Based on the over-subscription of Lyft’s IPO and successful Levi’s entry, he said investment bankers are likely looking to rush these deals out the door. Bankers are likely telling clients, “the window is open but this Lyft and Levi Strauss is a period of insanity and we better get in on this.”
“It’s finance 101 — make hay while the sun shines,” Haverty said. “If you’re a tech company looking at selling stock now, there’s no reason on God’s green Earth that you wouldn’t sell it.”
Research Backs the Analysts
In “Using IPOs to Identify Sector Opportunities”, Kevin Lapham, of Ned Davis Research, explained,
The number of initial public offerings (IPOs) is a well-known, long-term indicator that can help confirm peaks and troughs in the stock market. Previous studies documented by Timothy Hayes have explored the relationship between an increase or decrease in the number of initial public offerings and the corresponding peak or valley in the broad market that often follows.
However, there is a lack of available information about the use of IPOs to perform sector analysis. Demonstrating the value of using a narrower perspective, this study will winnow the number of IPOs down to the sector level to provide a new market metric.
The theory behind the success of this indicator is twofold. First, investor sentiment can be gauged by the number of IPOs brought to market. Companies, venture capitalists, and investment banks will not benefit from the issuance of new shares unless there is ample investor interest in such an offering.
In studies by Norman G. Fosback, he stated “Companies sell stock to the public primarily when they need capital for expansion and related purposes. This usually occurs when business prospects are bright
and companies view their stocks as generously priced by the market.”
This can only happen effectively when investor sentiment is bullish and stock prices have been rising. In a 2006 Bloomberg news story, it was reported “Chief executive officers are turning to stock markets for financing now that the Standard & Poor’s 500 Index is near a four-year high.”
Second, the number of IPOs provides a measure of supply and demand. Norman G. Fosback (1985) also stated, “The new source of supply introduced into the market’s supply-demand equation also has the effect of diverting investment funds away from other stocks, thus exerting downward pressure on prices.”
Since stocks in a sector typically move in concert with one another, a number of IPOs within the same sector that begin to falter due to lack of buying interest and excess supply will weigh on all stocks in that sector.”
Among the many examples in the paper is the relationship between the tech sector IPOs and the tech heavy Nasdaq 100 Index.
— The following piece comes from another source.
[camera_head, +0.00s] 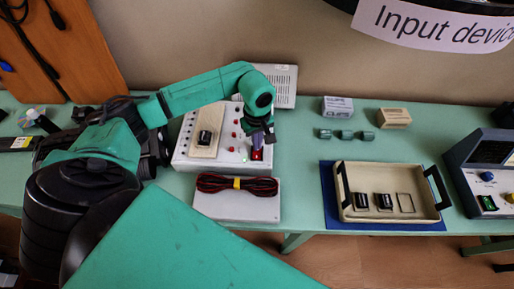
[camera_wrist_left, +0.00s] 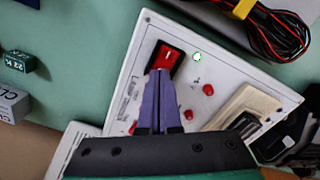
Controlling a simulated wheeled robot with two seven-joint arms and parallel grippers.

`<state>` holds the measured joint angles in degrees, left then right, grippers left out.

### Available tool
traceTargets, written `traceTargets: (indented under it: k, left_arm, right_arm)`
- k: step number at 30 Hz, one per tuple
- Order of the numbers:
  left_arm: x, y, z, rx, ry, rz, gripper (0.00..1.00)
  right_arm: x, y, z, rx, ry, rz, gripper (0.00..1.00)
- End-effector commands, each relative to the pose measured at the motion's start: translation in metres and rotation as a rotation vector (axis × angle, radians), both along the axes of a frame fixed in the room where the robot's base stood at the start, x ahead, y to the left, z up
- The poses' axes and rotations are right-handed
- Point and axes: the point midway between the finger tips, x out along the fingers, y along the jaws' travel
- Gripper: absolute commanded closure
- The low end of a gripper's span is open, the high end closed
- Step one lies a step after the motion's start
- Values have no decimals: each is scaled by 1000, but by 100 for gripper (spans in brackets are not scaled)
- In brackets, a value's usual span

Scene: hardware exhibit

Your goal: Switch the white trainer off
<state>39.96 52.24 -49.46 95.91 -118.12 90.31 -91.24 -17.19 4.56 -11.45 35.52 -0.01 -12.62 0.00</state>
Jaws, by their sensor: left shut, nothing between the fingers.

In the chart, the number of IPOs and prices peaked at almost the same time. Lapham noted,
“A clear example of investor exuberance related to a specific market sector is that associated with the
Year 2000 tech bubble. In 1999, this sector outperformed all others with record momentum and an astounding 140% annual return.
An emerging internet/tech industry could not have existed without the huge investor appetite for shares of new issues. This unrestrained enthusiasm drove prices to unforeseen levels, resulting in one of the worst bubbles in decades.
The lower clip in [the chart] illustrates the spike in the number of technology IPOs per month in February 2000 (indicated by a down arrow). The solid line in the upper chart clip represents the NASDAQ-100 Index bubble top (indicated by an up arrow).
This is a unmistakable example of an increase in the number of IPOs correctly forecasting a bearish outcome which was realized after the year 2000. There were also successful sell signals during the early 1980’s.
Among the conclusions of the research are the facts that, “The IPO by Sector Indicator improves on broad market sentiment indicators by providing a more detailed view point of sentiment at the sector level.
This study illustrates that as the number of IPOs peaked in a particular sector, so did the risk that a price zenith was near. Moreover, the lack of IPOs in a sector was a strong indicator of an approaching base in that respective sector.
As demonstrated, even a trading model that relies solely on IPO data itself has historically been profitable.”
Based on recent news, it’s possible the indicator is flashing a warning to investors. There are a number of tech IPOs expected in the next few weeks.